Bitcoin's 7.98 per cent jump to US$63,233 will attract attention in certain corners of the Perth investment community, particularly among younger self-directed investors who have treated cryptocurrency as a higher-risk satellite allocation alongside core holdings in mining and banking stocks. Whether Friday's move represents a durable re-rating or a short-covering bounce is the kind of question that will keep trading desks busy through the weekend. What is clear is that risk appetite is elevated across multiple asset classes simultaneously, gold, equities and crypto all moving higher together, which historically reflects a specific kind of macro anxiety rather than simple optimism. Investors appear to be hedging against something, even as they buy.
Closer to home, the economic signals coming out of regional Western Australia are worth monitoring. Katanning, a farming and pastoral town in the state's south, is fielding interest in the potential reopening of a local gold mine, a development that would add jobs and spending power to a community that has watched resources investment ebb and flow for decades. Gold at US$4,187 makes marginal projects viable in ways that gold at US$2,500 does not. The feasibility arithmetic changes quickly when bullion moves at this pace.

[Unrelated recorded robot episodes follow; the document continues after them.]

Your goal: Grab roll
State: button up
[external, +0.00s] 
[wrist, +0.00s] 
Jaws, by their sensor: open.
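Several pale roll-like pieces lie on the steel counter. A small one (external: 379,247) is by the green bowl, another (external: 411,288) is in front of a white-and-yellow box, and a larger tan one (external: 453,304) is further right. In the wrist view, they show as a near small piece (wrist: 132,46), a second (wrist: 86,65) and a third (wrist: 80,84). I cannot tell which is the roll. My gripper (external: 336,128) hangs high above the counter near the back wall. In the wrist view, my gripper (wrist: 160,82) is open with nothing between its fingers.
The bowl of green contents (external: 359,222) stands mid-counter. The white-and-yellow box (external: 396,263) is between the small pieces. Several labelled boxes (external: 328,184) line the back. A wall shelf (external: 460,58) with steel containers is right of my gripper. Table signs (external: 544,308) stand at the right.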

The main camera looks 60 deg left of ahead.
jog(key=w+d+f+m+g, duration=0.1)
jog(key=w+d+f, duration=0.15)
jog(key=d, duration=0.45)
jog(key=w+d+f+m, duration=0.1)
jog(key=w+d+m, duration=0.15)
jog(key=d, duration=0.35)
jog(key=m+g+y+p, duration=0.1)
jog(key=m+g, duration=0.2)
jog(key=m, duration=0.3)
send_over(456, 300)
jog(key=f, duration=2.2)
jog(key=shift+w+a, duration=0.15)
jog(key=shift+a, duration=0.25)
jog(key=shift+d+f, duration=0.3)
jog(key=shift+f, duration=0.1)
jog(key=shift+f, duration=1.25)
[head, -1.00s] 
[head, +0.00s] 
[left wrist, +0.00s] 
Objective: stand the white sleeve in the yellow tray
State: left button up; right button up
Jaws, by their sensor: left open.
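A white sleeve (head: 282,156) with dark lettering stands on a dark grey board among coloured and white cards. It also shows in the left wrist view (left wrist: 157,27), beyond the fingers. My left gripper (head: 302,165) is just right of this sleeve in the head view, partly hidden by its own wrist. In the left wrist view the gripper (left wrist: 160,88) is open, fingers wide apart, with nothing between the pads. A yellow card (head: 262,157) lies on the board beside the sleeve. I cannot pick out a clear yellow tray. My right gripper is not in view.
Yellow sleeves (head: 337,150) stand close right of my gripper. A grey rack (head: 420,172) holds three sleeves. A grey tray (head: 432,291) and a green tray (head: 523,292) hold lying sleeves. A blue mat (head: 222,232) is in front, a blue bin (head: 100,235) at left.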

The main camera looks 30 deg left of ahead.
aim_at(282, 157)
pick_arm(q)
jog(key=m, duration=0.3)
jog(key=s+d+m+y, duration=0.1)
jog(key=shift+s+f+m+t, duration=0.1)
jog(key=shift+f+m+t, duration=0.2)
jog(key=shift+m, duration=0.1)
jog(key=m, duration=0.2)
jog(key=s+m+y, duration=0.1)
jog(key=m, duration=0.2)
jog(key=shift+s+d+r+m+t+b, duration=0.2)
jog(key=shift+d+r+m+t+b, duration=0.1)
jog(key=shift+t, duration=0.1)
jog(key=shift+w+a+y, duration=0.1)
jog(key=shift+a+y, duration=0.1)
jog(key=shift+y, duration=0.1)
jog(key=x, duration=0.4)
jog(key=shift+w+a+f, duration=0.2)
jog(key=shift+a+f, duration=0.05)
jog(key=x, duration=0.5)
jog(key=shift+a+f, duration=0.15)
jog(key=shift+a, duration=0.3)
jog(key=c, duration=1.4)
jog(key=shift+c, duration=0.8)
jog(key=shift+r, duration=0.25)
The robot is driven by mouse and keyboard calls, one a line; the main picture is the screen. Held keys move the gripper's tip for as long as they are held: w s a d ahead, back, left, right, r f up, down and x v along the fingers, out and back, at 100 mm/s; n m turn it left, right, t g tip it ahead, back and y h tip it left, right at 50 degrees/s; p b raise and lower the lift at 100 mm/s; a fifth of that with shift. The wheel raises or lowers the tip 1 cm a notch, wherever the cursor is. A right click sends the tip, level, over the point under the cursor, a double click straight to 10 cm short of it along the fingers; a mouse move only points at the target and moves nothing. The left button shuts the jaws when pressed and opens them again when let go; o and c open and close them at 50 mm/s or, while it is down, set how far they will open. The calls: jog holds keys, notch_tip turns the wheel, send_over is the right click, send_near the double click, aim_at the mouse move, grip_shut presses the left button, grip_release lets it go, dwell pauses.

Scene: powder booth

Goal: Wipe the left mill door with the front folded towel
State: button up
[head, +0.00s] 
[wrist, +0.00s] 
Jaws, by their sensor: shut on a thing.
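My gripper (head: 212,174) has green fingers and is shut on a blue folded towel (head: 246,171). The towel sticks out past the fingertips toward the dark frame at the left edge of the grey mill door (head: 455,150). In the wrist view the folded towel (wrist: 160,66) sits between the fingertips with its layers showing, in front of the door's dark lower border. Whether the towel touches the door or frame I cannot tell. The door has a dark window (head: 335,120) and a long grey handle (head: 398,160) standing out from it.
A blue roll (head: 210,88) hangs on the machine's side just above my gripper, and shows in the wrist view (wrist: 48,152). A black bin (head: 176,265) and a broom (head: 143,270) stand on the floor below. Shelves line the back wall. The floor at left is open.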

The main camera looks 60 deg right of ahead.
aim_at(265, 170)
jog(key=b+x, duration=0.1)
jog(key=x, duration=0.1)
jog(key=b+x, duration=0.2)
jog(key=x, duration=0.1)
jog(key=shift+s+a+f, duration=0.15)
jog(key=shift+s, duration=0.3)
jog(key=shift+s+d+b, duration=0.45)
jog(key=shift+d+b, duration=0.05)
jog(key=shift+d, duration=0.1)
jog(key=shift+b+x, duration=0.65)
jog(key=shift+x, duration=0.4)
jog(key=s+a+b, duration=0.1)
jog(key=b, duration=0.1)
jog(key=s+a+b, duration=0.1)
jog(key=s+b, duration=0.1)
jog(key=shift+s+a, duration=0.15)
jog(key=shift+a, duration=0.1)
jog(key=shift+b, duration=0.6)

For Perth mortgage holders, the AUD's modest recovery provides a small piece of indirect comfort. A firmer Australian dollar reduces imported inflation to some degree, which matters for the Reserve Bank of Australia's rate deliberations. The RBA's next board meeting will be scrutinised for any shift in language around the pace of cuts, and currency stabilisation at or above US69 cents is broadly consistent with a central bank that has room to ease without triggering a disorderly depreciation. Perth households carrying large variable-rate mortgages, and there are many given the city's median dwelling values, have been waiting for that conversation to move in a more decisive direction. Today's currency and equity data, taken together, nudges the backdrop in a marginally more favourable direction without resolving anything definitively.